» **Dataset extract**:
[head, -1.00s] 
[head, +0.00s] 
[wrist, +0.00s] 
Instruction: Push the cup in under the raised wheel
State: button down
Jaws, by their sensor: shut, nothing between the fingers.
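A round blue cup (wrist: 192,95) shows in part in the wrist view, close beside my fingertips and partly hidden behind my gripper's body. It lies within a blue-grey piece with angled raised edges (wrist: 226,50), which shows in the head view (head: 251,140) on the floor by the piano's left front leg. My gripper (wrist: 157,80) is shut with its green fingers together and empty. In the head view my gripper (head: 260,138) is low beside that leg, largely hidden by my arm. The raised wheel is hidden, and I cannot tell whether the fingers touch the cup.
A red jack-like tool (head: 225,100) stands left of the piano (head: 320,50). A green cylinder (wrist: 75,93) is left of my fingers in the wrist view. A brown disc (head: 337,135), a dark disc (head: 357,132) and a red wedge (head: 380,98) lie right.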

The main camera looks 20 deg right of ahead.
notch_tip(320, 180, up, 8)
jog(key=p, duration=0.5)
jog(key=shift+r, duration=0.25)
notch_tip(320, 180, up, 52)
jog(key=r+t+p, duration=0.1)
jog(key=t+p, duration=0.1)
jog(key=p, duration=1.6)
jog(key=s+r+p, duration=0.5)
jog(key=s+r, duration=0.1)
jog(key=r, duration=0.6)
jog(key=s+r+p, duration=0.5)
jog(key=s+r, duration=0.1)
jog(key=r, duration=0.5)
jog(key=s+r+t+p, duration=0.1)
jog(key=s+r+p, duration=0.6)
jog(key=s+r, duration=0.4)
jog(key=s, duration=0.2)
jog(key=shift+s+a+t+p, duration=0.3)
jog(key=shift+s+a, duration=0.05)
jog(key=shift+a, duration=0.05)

...

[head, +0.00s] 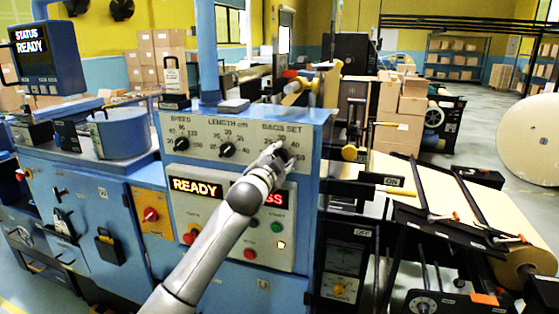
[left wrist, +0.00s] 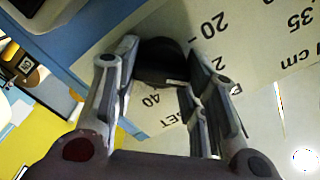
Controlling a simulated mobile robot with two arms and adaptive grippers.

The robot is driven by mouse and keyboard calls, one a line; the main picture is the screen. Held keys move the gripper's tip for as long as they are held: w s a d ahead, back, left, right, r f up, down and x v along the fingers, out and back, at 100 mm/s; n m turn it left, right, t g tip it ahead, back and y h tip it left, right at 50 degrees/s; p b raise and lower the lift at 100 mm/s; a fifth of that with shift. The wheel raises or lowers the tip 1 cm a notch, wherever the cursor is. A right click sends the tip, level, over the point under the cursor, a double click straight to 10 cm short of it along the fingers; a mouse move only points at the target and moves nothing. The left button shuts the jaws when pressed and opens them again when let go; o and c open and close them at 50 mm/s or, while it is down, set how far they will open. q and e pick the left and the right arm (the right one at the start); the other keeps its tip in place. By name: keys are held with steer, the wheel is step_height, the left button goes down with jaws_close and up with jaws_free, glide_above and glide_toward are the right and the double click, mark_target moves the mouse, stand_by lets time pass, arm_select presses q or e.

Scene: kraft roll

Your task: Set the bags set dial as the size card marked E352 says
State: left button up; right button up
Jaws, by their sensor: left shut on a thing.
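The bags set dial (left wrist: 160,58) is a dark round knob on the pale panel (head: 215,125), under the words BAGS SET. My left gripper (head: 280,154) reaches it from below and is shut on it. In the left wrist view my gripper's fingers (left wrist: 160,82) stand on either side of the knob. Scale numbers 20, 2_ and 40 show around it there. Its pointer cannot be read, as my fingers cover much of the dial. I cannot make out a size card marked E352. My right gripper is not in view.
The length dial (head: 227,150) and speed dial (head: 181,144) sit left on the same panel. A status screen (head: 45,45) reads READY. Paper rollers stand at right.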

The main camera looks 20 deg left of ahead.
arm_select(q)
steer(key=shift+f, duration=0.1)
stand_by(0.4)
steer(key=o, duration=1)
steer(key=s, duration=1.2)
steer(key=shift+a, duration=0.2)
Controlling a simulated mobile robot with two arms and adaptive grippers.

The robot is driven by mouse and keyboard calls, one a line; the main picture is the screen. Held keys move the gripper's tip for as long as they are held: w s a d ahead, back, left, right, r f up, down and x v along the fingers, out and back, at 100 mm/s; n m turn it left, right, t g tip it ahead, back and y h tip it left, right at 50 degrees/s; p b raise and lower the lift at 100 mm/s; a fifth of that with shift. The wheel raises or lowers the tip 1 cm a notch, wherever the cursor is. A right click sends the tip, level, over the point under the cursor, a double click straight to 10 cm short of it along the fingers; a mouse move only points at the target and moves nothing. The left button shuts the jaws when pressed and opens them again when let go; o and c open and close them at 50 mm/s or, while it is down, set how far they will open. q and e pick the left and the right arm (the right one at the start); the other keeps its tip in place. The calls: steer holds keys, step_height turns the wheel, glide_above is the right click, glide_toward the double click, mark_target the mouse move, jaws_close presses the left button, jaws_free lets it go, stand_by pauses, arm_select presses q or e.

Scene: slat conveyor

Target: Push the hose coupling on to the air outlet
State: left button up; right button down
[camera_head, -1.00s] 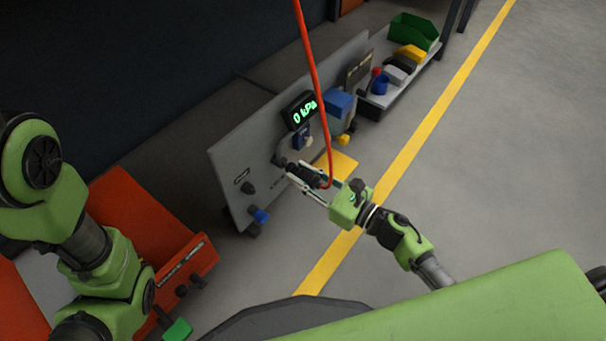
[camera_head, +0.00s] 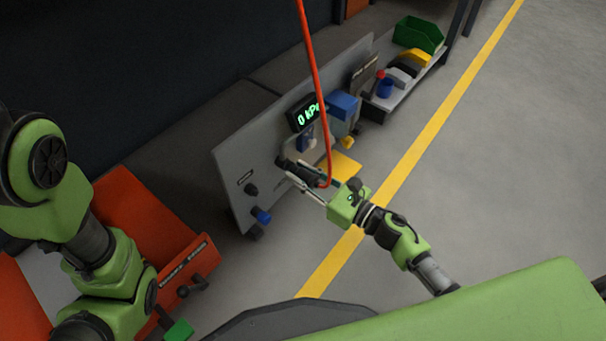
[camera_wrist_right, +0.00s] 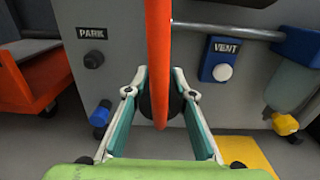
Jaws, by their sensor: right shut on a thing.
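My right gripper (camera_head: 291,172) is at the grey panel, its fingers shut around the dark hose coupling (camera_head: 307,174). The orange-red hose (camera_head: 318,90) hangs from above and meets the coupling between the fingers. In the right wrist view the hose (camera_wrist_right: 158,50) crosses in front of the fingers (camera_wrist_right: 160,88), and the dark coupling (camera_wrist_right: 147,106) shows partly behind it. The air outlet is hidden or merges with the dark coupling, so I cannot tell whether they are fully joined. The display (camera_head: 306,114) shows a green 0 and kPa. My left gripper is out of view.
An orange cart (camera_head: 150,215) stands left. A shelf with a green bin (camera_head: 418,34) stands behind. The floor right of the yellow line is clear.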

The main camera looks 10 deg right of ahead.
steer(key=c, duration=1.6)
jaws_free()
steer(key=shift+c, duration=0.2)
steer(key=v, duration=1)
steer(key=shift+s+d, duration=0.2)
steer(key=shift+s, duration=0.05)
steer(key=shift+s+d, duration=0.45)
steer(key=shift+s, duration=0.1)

» **What the exercise asks**: Give again, word for word, every line of the listing above from the one with "Your task: Set" to the one with "State: left button up; right button up", both inclusive, and nothing beyond them.

» **Expected output**:
Your task: Set the bags set dial as the size card marked E352 says
State: left button up; right button up

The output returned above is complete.